• [Written problem]
Each line that holds the word "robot" should be returned.

****************

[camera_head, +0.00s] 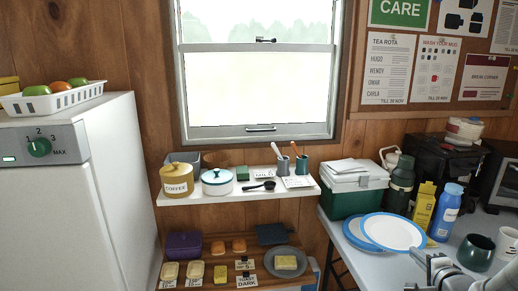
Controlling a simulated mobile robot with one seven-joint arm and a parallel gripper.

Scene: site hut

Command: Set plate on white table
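A white plate with a blue rim (393,232) is at the front of the white table (350,267) at the right. It partly overlaps a second round, blue-rimmed piece (356,236) on its left. Whether the plate rests on that piece or hangs just above it, I cannot tell. My gripper (418,256) comes in from the lower right, with a fingertip at the plate's near right rim. Its other finger is not clear, so its grip on the rim cannot be made out.
A green and white cool box (353,190), a dark green flask (400,185), a yellow carton (424,205), a blue bottle (446,213) and mugs (475,252) crowd the table around the plate. Left are a white shelf (215,195) and a lower wooden shelf holding a grey plate (304,265).

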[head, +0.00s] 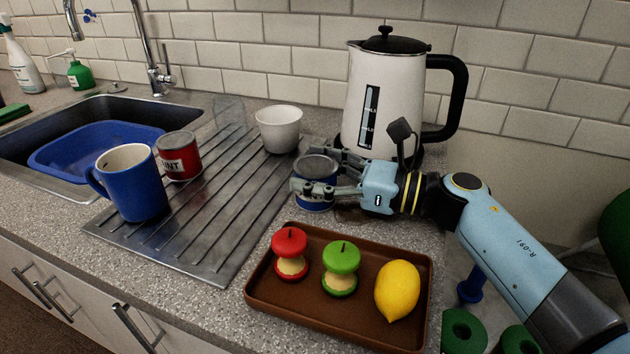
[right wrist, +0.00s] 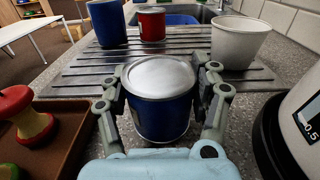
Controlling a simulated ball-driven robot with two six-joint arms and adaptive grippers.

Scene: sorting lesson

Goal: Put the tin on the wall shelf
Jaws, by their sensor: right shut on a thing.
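A blue tin (head: 314,204) with a silver lid is upright between the fingers of my right gripper (head: 300,172), right of the drainer and in front of the kettle. The gripper is shut on its sides. In the right wrist view the blue tin (right wrist: 160,118) is between both fingers, its lid clear. It is at or just above the counter; I cannot tell if it touches. A red tin (head: 179,160) with partly visible lettering stands on the drainer beside the blue mug. No wall shelf can be made out in the head view. My left gripper is not in view.
A white kettle (head: 384,100) stands close behind my right gripper. A brown tray (head: 310,303) with two apple cores and a lemon (head: 397,290) lies in front. The metal drainer (head: 215,215) holds a blue mug (head: 133,185) and a white cup (head: 279,130). The sink is left.

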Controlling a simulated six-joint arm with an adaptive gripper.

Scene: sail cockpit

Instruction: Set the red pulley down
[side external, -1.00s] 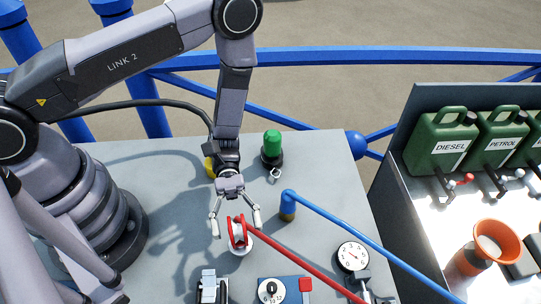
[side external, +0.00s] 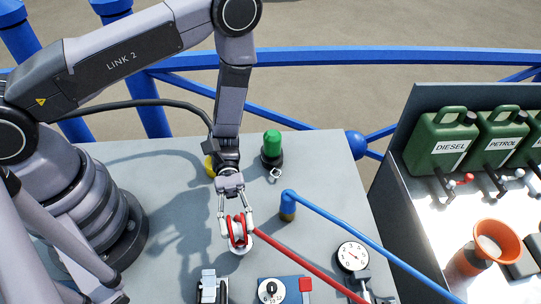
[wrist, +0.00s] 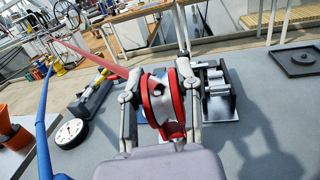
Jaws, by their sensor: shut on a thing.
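The red pulley (side external: 237,229) has red cheeks and a pale middle. It stands on the grey table near a small pale round base at its foot. My gripper (side external: 236,233) is shut on the pulley, with one finger on each side. In the wrist view the pulley (wrist: 163,100) sits between the two fingers of my gripper (wrist: 160,95). A red rope (side external: 308,269) runs from the pulley toward the lower right. I cannot tell whether the pulley's foot bears on the base, as the fingers partly cover it.
A round gauge (side external: 352,256), a blue panel with a dial (side external: 270,290) and a grey roller fitting (side external: 211,288) lie in front. A green-topped post (side external: 272,146) stands behind. Bare table lies to the left.

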****************

• [Written answer]
Controlling a simulated mobile robot with one seven-joint arm and a parallel gripper.
Controlling a simulated ball-driven robot with two six-joint arms and adaptive grippers.

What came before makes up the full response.